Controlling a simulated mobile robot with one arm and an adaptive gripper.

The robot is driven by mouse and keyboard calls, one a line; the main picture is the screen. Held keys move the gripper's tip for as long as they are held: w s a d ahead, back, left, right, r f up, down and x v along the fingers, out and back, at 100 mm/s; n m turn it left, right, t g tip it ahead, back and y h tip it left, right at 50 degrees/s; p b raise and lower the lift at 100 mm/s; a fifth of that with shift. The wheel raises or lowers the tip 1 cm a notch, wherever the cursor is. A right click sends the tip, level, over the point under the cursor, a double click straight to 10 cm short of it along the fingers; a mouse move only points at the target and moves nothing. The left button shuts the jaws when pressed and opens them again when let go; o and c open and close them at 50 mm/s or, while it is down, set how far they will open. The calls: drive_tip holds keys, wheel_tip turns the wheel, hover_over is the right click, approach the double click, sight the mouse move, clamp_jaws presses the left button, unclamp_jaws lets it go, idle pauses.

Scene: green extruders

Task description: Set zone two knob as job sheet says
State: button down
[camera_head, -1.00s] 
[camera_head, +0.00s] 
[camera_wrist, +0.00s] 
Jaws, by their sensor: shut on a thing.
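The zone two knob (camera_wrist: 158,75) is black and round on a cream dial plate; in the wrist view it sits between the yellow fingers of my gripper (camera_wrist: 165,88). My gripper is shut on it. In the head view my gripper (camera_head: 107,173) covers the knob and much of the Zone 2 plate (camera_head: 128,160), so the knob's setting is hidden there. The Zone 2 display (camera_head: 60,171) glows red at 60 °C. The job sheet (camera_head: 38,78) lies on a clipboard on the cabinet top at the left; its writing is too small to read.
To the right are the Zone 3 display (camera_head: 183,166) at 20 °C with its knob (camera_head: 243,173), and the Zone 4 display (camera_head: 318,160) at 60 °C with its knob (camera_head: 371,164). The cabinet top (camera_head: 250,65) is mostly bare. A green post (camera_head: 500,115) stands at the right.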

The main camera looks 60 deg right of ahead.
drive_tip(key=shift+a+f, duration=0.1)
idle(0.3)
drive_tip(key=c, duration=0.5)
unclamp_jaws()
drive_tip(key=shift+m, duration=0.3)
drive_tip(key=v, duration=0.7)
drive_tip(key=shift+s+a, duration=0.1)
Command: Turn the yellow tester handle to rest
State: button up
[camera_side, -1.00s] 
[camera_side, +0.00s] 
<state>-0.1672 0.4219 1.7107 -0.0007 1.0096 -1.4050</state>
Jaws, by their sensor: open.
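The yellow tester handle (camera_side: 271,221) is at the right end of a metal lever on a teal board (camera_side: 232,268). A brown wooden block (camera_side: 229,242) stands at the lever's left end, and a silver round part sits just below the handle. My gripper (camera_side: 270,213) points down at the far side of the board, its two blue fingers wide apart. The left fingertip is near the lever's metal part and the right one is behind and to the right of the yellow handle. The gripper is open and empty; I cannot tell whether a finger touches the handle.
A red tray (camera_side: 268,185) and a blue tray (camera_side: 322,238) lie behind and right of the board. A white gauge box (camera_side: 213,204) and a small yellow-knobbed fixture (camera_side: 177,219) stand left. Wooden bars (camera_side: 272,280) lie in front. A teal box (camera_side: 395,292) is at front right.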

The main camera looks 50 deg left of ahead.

::::::::

■ Given instruction ■
In the listing above, find the line containing "<state>-0.1672 0.4219 1.7107", then reproduce it and each line after it through the end, exactly and with nothing added.

■ Answer for this exercise ■
<state>-0.1672 0.4219 1.7107 -0.0007 1.0096 -1.4050</state>
Jaws, by their sensor: open.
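The yellow tester handle (camera_side: 271,221) is at the right end of a metal lever on a teal board (camera_side: 232,268). A brown wooden block (camera_side: 229,242) stands at the lever's left end, and a silver round part sits just below the handle. My gripper (camera_side: 270,213) points down at the far side of the board, its two blue fingers wide apart. The left fingertip is near the lever's metal part and the right one is behind and to the right of the yellow handle. The gripper is open and empty; I cannot tell whether a finger touches the handle.
A red tray (camera_side: 268,185) and a blue tray (camera_side: 322,238) lie behind and right of the board. A white gauge box (camera_side: 213,204) and a small yellow-knobbed fixture (camera_side: 177,219) stand left. Wooden bars (camera_side: 272,280) lie in front. A teal box (camera_side: 395,292) is at front right.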

The main camera looks 50 deg left of ahead.

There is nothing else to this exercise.